C. Quattrini (p. 237-265) étudie quant à elle le chantier de reconstruction de Santa Marta à Milan, décidé en 1511 avec l’appui financier de Louis XII : de cette église aujourd’hui détruite, il nous reste de l’époque Renaissance les marbres de la tombe de Gaston de Foix dus à Agostino Busti, dit Bambaia, la pala des Trois Archanges de Marco d’Oggiono, une Annonciation et quatre fresques attribuées à Bernardo Zenale, ainsi que deux fragments de fresques dues à Bernardino Luini et datées de 1514-1516 : une Vierge à l’Enfant avec sainte Marthe, saint Jean l’Évangéliste et une moine augustinienne (peut-être la prieure Arcangela Panigarola), mais aussi un Christ bénissant endommagé. L’article reconstitue notamment la complexe histoire des deux chapelles de l’église : celle dédiée à la Vierge suscita d’abord l’intérêt de la grande famille française des Briçonnet, proche de la prieure, avant que le gouverneur de Milan Odet de Foix, comte de Lautrec, ne choisisse d’utiliser cette chapelle pour la tombe de son neveu Gaston, demeurée inachevée en 1521 ; deux années plus tard, par testament, Bernardino Bascapè demandait à son tour la réalisation d’une chapelle à la Vierge, pour laquelle furent sans doute peintes entre 1523 et 1526 les œuvres attribuées à Zenale. L’autre chapelle, dédiée à saint Michel, comprenait les Trois Archanges de Marco d’Oggiono, commandés par l’un des fils du poète Gaspare Ambrogio Visconti, Paolo, qui y fut enterré en 1519, comme d’autres membres de sa famille. Tout en soulignant l’aura et l’influence de la fameuse prieure du couvent, Arcangela Panigarola, l’auteur attribue néanmoins le premier rôle quant au choix des artistes ayant travaillé au chantier de Santa Marta à son frère Ottaviano, dont la compétence était reconnue par Cesare Cesariano et qui avait un rôle important à la Fabbrica del Duomo. À travers son étude des rapports entre Santa Marta, le milieu des « vitruviens » de la cathédrale et certaines familles patriciennes, elle met clairement en évidence les liens existant entre les artistes travaillant pour les religieuses augustiniennes à cette époque : Zenale, Bambaia, Bernardino Luini, Marco d’Oggiono et le mystérieux Gerolamo Zavattari.

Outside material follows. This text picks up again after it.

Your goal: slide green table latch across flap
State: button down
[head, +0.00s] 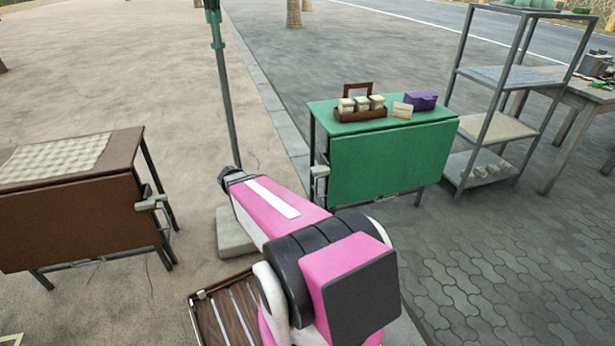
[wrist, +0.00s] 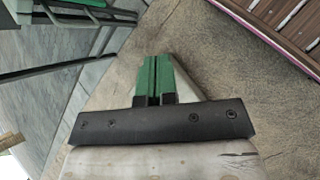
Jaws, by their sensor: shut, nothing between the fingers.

L’article de C. T. Gallori (p. 267-286), qui étudie les Noli me tangere lombards dans leurs rapports avec le culte magdalénien, part de la fresque de Bramantino provenant de l’église franciscaine de Santa Maria del Giardino Cristo, dans laquelle le Christ pose ses doigts sur le front de la Madeleine et qui avait d’ores et déjà été reliée par la critique à une relique de la sainte conservée à Saint-Maximin-la-Sainte-Baume, en Provence. Cette dernière, retrouvée au XIIIe siècle par Charles II d’Anjou, avait la particularité de conserver un morceau de chair recouvert de peau sur le côté droit de la tempe, à l’endroit qu’avaient touché les doigts du Christ ressuscité, conformément au texte de l’Évangile de Jean. Par ailleurs, le culte de la Madeleine, patronne de la famille d’Anjou, fut perpétué par les rois de France lorsque la Provence passa en possession de Louis XI, notamment par Charles VIII, Louis XII et François Ier. Après avoir rappelé que Saint-Maximin était un lieu de pèlerinage bien connu en Italie et visité par de nombreuses personnalités de la péninsule, de Pétrarque à Isabella d’Este, C. T. Gallori dresse un inventaire des autres Noli me tangere lombards dont l’iconographie fait clairement allusion à la relique de Saint-Maximin, recensant ainsi une illustration du Specchio de anima de Giovanni Pietro Ferraro (1498), une fresque de Floriano Ferramola pour Santa Maria del Carmine à Brescia (vers 1525) et une autre de Bernardino Luini pour l’église de San Maurizio au Monastero Maggiore de Milan, sans préjuger d’autres œuvres dans lesquelles la main du Christ est très proche du front de la Madeleine et qui sont qualifiées par l’auteur de « quasi Noli me tangere ». De fait, les références iconographiques à cette relique dans le Milan du début du Cinquecento peuvent, selon le contexte, révéler un usage politique de la figure de la sainte, notamment à l’époque de la domination française, mais aussi des motivations religieuses liées à la réforme spirituelle.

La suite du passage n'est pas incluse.